* Start Entries supplied *

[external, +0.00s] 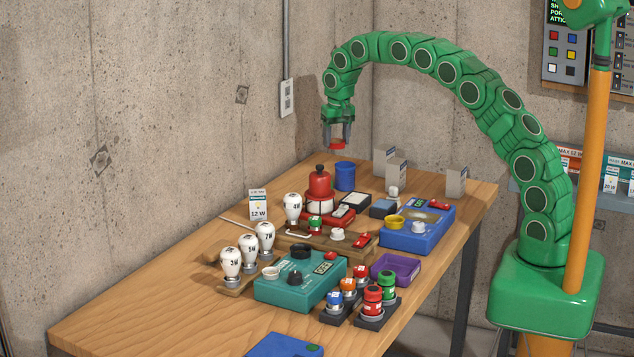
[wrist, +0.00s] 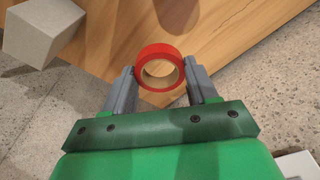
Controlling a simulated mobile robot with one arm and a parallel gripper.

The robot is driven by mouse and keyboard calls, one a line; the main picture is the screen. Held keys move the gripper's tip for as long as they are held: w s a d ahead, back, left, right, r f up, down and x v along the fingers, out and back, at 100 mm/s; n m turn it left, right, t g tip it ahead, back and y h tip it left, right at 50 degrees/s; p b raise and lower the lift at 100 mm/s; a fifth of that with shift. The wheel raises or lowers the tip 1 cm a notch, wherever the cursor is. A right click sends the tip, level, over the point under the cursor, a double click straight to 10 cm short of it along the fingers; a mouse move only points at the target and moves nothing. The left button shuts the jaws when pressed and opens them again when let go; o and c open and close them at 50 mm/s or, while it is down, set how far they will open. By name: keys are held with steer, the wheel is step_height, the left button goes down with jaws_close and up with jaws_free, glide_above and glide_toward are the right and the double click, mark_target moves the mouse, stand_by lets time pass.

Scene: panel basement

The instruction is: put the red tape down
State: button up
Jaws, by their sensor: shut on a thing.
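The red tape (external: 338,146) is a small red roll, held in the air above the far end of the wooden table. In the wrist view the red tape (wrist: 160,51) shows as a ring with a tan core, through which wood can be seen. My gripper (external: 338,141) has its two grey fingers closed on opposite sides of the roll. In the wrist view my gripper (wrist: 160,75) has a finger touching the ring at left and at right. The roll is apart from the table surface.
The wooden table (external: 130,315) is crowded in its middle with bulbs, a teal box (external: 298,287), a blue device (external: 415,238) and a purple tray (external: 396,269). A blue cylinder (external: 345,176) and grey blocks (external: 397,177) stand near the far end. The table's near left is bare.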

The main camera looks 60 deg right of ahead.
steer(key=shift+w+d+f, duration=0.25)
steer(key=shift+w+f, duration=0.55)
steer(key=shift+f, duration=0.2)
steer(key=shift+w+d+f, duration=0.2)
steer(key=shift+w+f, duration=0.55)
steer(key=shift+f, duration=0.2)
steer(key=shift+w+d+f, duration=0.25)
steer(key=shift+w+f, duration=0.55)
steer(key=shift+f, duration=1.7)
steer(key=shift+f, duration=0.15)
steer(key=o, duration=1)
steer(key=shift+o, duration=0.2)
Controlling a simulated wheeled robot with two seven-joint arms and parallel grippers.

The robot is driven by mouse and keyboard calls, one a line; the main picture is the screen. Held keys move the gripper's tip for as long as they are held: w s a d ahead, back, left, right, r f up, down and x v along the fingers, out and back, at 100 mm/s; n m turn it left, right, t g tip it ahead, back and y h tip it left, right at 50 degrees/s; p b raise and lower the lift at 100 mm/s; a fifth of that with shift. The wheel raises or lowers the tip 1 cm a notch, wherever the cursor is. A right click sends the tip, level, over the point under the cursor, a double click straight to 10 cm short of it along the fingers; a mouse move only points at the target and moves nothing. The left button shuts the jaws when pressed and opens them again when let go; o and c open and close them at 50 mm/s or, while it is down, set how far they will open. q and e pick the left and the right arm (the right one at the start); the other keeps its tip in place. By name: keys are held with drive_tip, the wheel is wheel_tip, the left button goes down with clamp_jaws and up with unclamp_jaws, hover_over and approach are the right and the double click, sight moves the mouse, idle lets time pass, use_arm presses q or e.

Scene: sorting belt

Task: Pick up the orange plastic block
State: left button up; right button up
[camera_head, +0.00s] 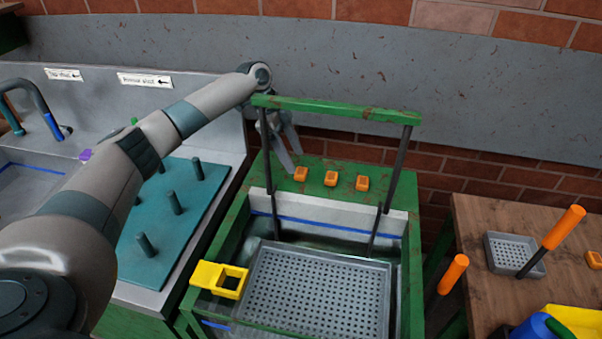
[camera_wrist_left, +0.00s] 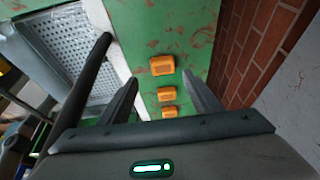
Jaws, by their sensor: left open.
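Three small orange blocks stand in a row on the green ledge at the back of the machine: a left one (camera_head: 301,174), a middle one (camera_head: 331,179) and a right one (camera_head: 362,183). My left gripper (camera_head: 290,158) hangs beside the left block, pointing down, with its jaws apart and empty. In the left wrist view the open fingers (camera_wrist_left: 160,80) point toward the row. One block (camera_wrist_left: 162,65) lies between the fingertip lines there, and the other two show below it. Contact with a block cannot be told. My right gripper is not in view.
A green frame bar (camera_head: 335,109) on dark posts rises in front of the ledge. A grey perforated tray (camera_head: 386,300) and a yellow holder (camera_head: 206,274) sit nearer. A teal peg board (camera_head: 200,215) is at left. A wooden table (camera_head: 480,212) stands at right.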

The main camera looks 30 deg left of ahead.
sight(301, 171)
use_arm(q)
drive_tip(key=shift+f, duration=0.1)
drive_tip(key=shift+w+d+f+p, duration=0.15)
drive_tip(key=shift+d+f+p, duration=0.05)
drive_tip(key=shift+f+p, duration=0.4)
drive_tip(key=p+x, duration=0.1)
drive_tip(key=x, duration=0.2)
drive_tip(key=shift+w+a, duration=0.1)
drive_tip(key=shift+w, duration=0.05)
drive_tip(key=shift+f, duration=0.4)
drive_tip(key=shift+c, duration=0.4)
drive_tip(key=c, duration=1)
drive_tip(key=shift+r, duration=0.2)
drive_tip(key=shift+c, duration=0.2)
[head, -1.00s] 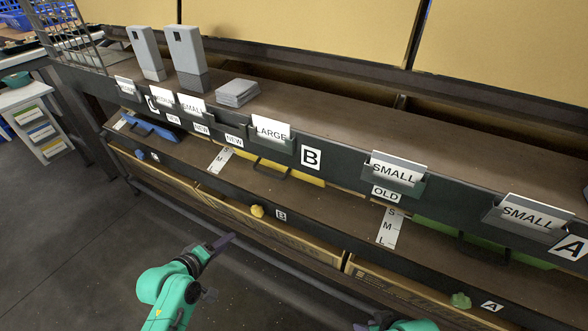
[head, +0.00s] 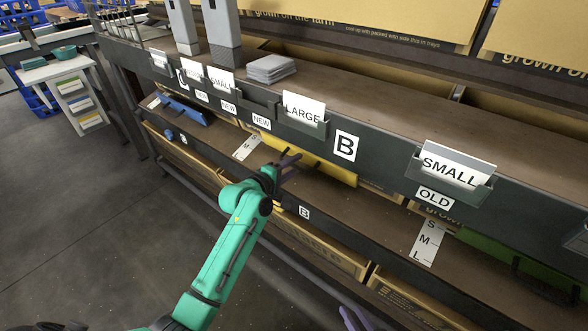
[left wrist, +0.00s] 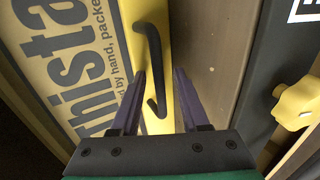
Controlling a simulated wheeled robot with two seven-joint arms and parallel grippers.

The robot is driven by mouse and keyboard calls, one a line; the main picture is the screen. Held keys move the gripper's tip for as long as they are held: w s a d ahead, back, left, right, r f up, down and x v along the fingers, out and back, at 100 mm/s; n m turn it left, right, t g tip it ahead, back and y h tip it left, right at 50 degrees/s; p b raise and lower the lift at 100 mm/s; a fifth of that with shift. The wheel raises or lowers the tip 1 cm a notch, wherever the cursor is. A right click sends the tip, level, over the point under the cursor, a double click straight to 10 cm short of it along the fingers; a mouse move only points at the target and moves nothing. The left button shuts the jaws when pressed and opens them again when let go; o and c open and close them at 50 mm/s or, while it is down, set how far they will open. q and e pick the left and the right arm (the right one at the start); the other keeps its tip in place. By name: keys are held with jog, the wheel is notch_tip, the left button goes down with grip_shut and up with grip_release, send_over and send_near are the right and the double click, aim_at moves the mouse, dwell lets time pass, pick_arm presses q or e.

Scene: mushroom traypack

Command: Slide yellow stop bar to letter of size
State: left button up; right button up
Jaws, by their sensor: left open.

* End Entries supplied *

Aim of the exercise
Transcribe the records verbatim and omit the images.

Result of this task
[external, +0.00s] 
[wrist, +0.00s] 
Controlling a simulated mobile robot with one arm and a parallel gripper.

The robot is driven by mouse and keyboard calls, one a line; the main picture is the screen. Held keys move the gripper's tip for as long as they are held: w s a d ahead, back, left, right, r f up, down and x v along the fingers, out and back, at 100 mm/s; n m turn it left, right, t g tip it ahead, back and y h tip it left, right at 50 degrees/s; p b raise and lower the lift at 100 mm/s; a fifth of that with shift. The wheel raises or lowers the tip 1 cm a notch, wherever the cursor is. A right click sends the tip, level, over the point under the cursor, a double click straight to 10 cm short of it along the fingers; a mouse move only points at the target and moves nothing. The left button shuts the jaws when pressed and opens them again when let go; o and c open and close them at 50 mm/s or, while it is down, set how far they will open. By name: keys are held with steer, the wheel is step_height, the left button goes down with jaws_close and up with jaws_free, glide_above and glide_toward are the right and the double click, mark_target moves the mouse, stand_by lets time pass.

Scene: panel basement

The instruction is: put the red tape down
State: button up
Jaws, by their sensor: shut on a thing.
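The red tape (external: 338,146) is a small red roll, held in the air above the far end of the wooden table. In the wrist view the red tape (wrist: 160,51) shows as a ring with a tan core, through which wood can be seen. My gripper (external: 338,141) has its two grey fingers closed on opposite sides of the roll. In the wrist view my gripper (wrist: 160,75) has a finger touching the ring at left and at right. The roll is apart from the table surface.
The wooden table (external: 130,315) is crowded in its middle with bulbs, a teal box (external: 298,287), a blue device (external: 415,238) and a purple tray (external: 396,269). A blue cylinder (external: 345,176) and grey blocks (external: 397,177) stand near the far end. The table's near left is bare.

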The main camera looks 60 deg right of ahead.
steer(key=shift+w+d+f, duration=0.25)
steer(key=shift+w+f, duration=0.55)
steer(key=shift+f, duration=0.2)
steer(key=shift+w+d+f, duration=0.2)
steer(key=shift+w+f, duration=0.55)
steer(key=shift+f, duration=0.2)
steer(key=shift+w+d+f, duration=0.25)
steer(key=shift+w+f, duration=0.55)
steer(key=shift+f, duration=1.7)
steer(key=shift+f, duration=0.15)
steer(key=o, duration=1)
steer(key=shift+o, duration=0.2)
Controlling a simulated wheeled robot with two seven-joint arms and parallel grippers.

The robot is driven by mouse and keyboard calls, one a line; the main picture is the screen. Held keys move the gripper's tip for as long as they are held: w s a d ahead, back, left, right, r f up, down and x v along the fingers, out and back, at 100 mm/s; n m turn it left, right, t g tip it ahead, back and y h tip it left, right at 50 degrees/s; p b raise and lower the lift at 100 mm/s; a fifth of that with shift. The wheel raises or lowers the tip 1 cm a notch, wherever the cursor is. A right click sends the tip, level, over the point under the cursor, a double click straight to 10 cm short of it along the fingers; a mouse move only points at the target and moves nothing. The left button shuts the jaws when pressed and opens them again when let go; o and c open and close them at 50 mm/s or, while it is down, set how far they will open. q and e pick the left and the right arm (the right one at the start); the other keeps its tip in place. By name: keys are held with drive_tip, the wheel is wheel_tip, the left button goes down with clamp_jaws and up with unclamp_jaws, hover_over and approach are the right and the double click, sight moves the mouse, idle lets time pass, use_arm presses q or e.

Scene: sorting belt

Task: Pick up the orange plastic block
State: left button up; right button up
[camera_head, +0.00s] 
[camera_wrist_left, +0.00s] 
Jaws, by their sensor: left open.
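Three small orange blocks stand in a row on the green ledge at the back of the machine: a left one (camera_head: 301,174), a middle one (camera_head: 331,179) and a right one (camera_head: 362,183). My left gripper (camera_head: 290,158) hangs beside the left block, pointing down, with its jaws apart and empty. In the left wrist view the open fingers (camera_wrist_left: 160,80) point toward the row. One block (camera_wrist_left: 162,65) lies between the fingertip lines there, and the other two show below it. Contact with a block cannot be told. My right gripper is not in view.
A green frame bar (camera_head: 335,109) on dark posts rises in front of the ledge. A grey perforated tray (camera_head: 386,300) and a yellow holder (camera_head: 206,274) sit nearer. A teal peg board (camera_head: 200,215) is at left. A wooden table (camera_head: 480,212) stands at right.

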The main camera looks 30 deg left of ahead.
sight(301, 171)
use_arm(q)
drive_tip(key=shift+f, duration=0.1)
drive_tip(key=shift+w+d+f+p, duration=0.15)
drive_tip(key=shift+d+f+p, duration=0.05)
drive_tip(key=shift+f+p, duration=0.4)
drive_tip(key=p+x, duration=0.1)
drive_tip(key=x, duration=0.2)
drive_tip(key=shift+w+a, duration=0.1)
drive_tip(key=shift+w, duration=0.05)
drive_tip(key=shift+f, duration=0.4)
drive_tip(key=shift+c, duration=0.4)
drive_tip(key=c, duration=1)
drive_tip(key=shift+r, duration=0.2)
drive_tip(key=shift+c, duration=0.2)
[head, -1.00s] 
[head, +0.00s] 
[left wrist, +0.00s] 
Controlling a simulated wheeled robot with two seven-joint arms and parallel grippers.

The robot is driven by mouse and keyboard calls, one a line; the main picture is the screen. Held keys move the gripper's tip for as long as they are held: w s a d ahead, back, left, right, r f up, down and x v along the fingers, out and back, at 100 mm/s; n m turn it left, right, t g tip it ahead, back and y h tip it left, right at 50 degrees/s; p b raise and lower the lift at 100 mm/s; a fifth of that with shift. The wheel raises or lowers the tip 1 cm a notch, wherever the cursor is. A right click sends the tip, level, over the point under the cursor, a double click straight to 10 cm short of it along the fingers; a mouse move only points at the target and moves nothing. The left button shuts the jaws when pressed and opens them again when let go; o and c open and close them at 50 mm/s or, while it is down, set how far they will open. q and e pick the left and the right arm (the right one at the start); the other keeps its tip in place. By name: keys are held with jog, the wheel is notch_tip, the left button goes down with grip_shut and up with grip_release, send_over and send_near are the right and the double click, aim_at moves the mouse, dwell lets time pass, pick_arm presses q or e.

Scene: mushroom traypack

Command: Slide yellow stop bar to letter of size
State: left button up; right button up
Jaws, by their sensor: left open.

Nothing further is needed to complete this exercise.